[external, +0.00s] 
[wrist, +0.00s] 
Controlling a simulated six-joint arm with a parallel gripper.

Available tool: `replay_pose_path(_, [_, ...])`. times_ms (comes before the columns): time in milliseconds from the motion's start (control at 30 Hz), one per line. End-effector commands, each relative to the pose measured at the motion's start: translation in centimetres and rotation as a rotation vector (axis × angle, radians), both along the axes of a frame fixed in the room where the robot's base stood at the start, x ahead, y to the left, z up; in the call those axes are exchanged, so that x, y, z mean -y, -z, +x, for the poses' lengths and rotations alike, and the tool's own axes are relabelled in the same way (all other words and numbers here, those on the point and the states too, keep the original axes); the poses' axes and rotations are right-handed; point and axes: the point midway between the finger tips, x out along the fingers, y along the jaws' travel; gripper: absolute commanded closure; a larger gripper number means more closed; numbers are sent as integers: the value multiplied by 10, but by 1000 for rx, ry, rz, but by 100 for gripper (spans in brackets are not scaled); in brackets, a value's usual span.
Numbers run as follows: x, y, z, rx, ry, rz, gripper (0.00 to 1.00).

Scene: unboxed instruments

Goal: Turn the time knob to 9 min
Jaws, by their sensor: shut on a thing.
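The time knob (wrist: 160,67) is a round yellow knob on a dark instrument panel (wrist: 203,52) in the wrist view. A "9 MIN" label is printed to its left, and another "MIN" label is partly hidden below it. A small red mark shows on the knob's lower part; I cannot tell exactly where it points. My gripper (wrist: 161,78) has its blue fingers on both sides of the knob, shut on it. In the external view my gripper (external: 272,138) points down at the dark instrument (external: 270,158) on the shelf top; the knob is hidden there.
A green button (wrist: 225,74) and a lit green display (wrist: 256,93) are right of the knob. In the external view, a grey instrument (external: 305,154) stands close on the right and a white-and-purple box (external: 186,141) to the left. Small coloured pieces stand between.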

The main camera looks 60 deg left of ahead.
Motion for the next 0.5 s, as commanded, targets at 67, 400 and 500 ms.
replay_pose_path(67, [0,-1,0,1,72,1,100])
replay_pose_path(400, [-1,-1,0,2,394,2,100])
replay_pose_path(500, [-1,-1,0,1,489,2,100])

= = = = = = =

Given instruction - Without changing anything, quote the lines from the top of the data to the line that contains "Goal: Turn the time knob to 9 min", including that line.

The answer -
[external, +0.00s] 
[wrist, +0.00s] 
Controlling a simulated six-joint arm with a parallel gripper.

Available tool: `replay_pose_path(_, [_, ...])`. times_ms (comes before the columns): time in milliseconds from the motion's start (control at 30 Hz), one per line. End-effector commands, each relative to the pose measured at the motion's start: translation in centimetres and rotation as a rotation vector (axis × angle, radians), both along the axes of a frame fixed in the room where the robot's base stood at the start, x ahead, y to the left, z up; in the call those axes are exchanged, so that x, y, z mean -y, -z, +x, for the poses' lengths and rotations alike, and the tool's own axes are relabelled in the same way (all other words and numbers here, those on the point and the states too, keep the original axes); the poses' axes and rotations are right-handed; point and axes: the point midway between the finger tips, x out along the fingers, y along the jaws' travel; gripper: absolute commanded closure; a larger gripper number means more closed; numbers are sent as integers: the value multiplied by 10, but by 1000 for rx, ry, rz, but by 100 for gripper (spans in brackets are not scaled); in brackets, a value's usual span.
Numbers run as follows: x, y, z, rx, ry, rz, gripper (0.00 to 1.00).

Scene: unboxed instruments

Goal: Turn the time knob to 9 min

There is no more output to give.